Sumé não esconde em nada a influência do francês azuado da Metal Hurlant , é uma brincadeira legal com o conceito do Aztec , mas o personagem dessa HQ também define perfeitamente o alter ego do Viajante para o autor, indo num fluxo livre de desenho , narrativa e temática. Destaque também para o trabalho de cor aplicado nessa HQ.

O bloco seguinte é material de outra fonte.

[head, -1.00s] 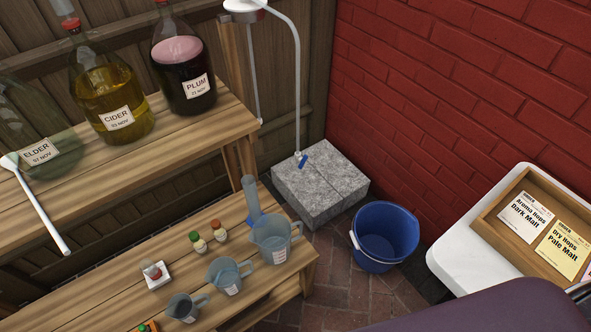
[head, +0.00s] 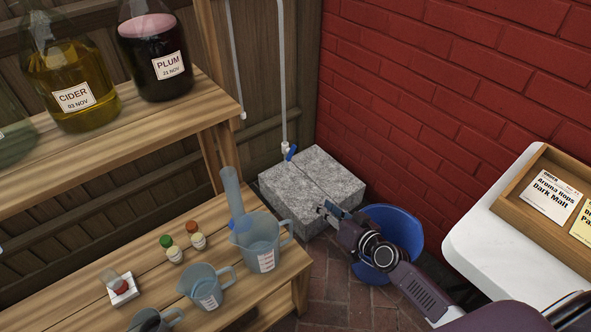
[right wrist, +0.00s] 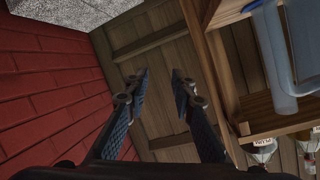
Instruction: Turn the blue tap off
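The blue tap (head: 291,152) sits at the lower end of a thin white pipe (head: 283,80), just above the grey stone block (head: 312,183) in the corner. My right gripper (head: 327,209) is in front of the block, below and to the right of the tap and apart from it. In the right wrist view the two fingers of the right gripper (right wrist: 157,76) are spread with nothing between them. The tap does not show in the right wrist view. My left gripper is in neither view.
A blue bucket (head: 402,228) stands behind my right arm. The wooden bench (head: 210,312) at left carries measuring jugs, a cylinder and small bottles. Large bottles stand on the shelf (head: 140,118) above. A white table (head: 480,245) is at right, against the red brick wall (head: 430,80).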

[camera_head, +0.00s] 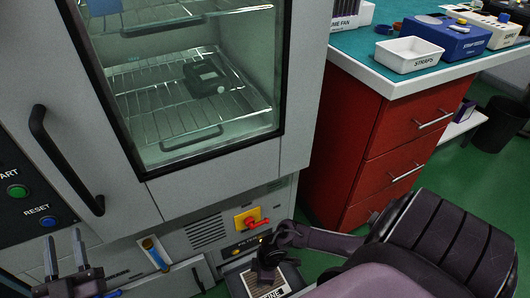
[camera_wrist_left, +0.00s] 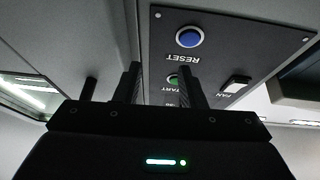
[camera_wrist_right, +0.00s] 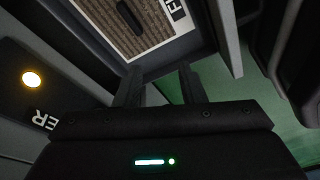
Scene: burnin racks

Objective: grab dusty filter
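A framed filter panel (camera_head: 268,284) with a partly hidden label, of which "INE" can be read, shows low at the cabinet's base in the head view. In the right wrist view the filter (camera_wrist_right: 105,17) is brown-grey and pleated, with a dark oval handle. My right gripper (camera_wrist_right: 160,85) is open and empty, its fingertips just below the filter's lower edge in that view, apparently not on the handle. In the head view its dark hand partly covers the filter. My left gripper (camera_head: 66,252) is open and empty, in front of the cabinet at lower left.
The grey cabinet has a glass door (camera_head: 190,75) with wire shelves, a black door handle (camera_head: 62,160), a red-and-yellow switch (camera_head: 251,221) and a blue reset button (camera_wrist_left: 189,38). A red drawer unit (camera_head: 365,140) stands at right, carrying a white straps tray (camera_head: 408,56).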

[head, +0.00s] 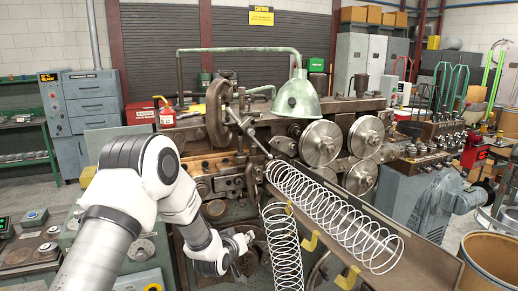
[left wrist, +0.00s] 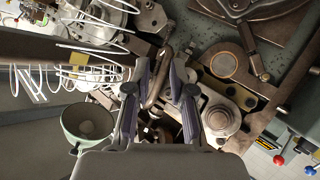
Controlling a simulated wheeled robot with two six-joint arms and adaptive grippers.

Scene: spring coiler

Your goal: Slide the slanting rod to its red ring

Com PEIOTE , Jaum mostrou ser não apenas um autor completo e promissor mas também um editor de talento, cada decisão aqui contribui para que a revista seja aproveitada ao máximo (pelo material aplicado o preço ficou incrivelmente acessivel), as páginas coloridas são usadas com sabedoria e a seleção de autores foi primorosa, bem dividida entre veteranos que merecem ser conhecidos e novos autores que podem oferecer muito aos leitores. Prova disso é a HQ que fecha a revista, a belíssima As Velhas Memórias do Mar , de Bruna Torres e João Gonçalves com a linda aguada de nanquim de Daniel Carvalho. Adaptação de um conto que ocupa nada menos que dez páginas da revista, cuja única falha é descrever um pouco demais as cenas onde não havia necessidade. Mas é um erro comum sendo que é a primeira história da autora e que provavelmente queria mostrar serviço. Um excelente serviço. 

Fica aqui então o meu agradecimento ao comandante Jaum e a sua talentosa tripulação por me deixar , depois de uma viagem nostalgica e também reveladora, no cais empolgado com as possibilidades que os caminhos inexplorados dessa linguagem delirante dos quadrinhos. 

Quando será a próxima?

Rodrigo Seixas, El Cabuloso

1 comentário:

Law Tissot disse...

É nóisssssss... Desulpe-me, mas sou um velho cyberpunk vagando pelas terras devastada dos pampas... abração.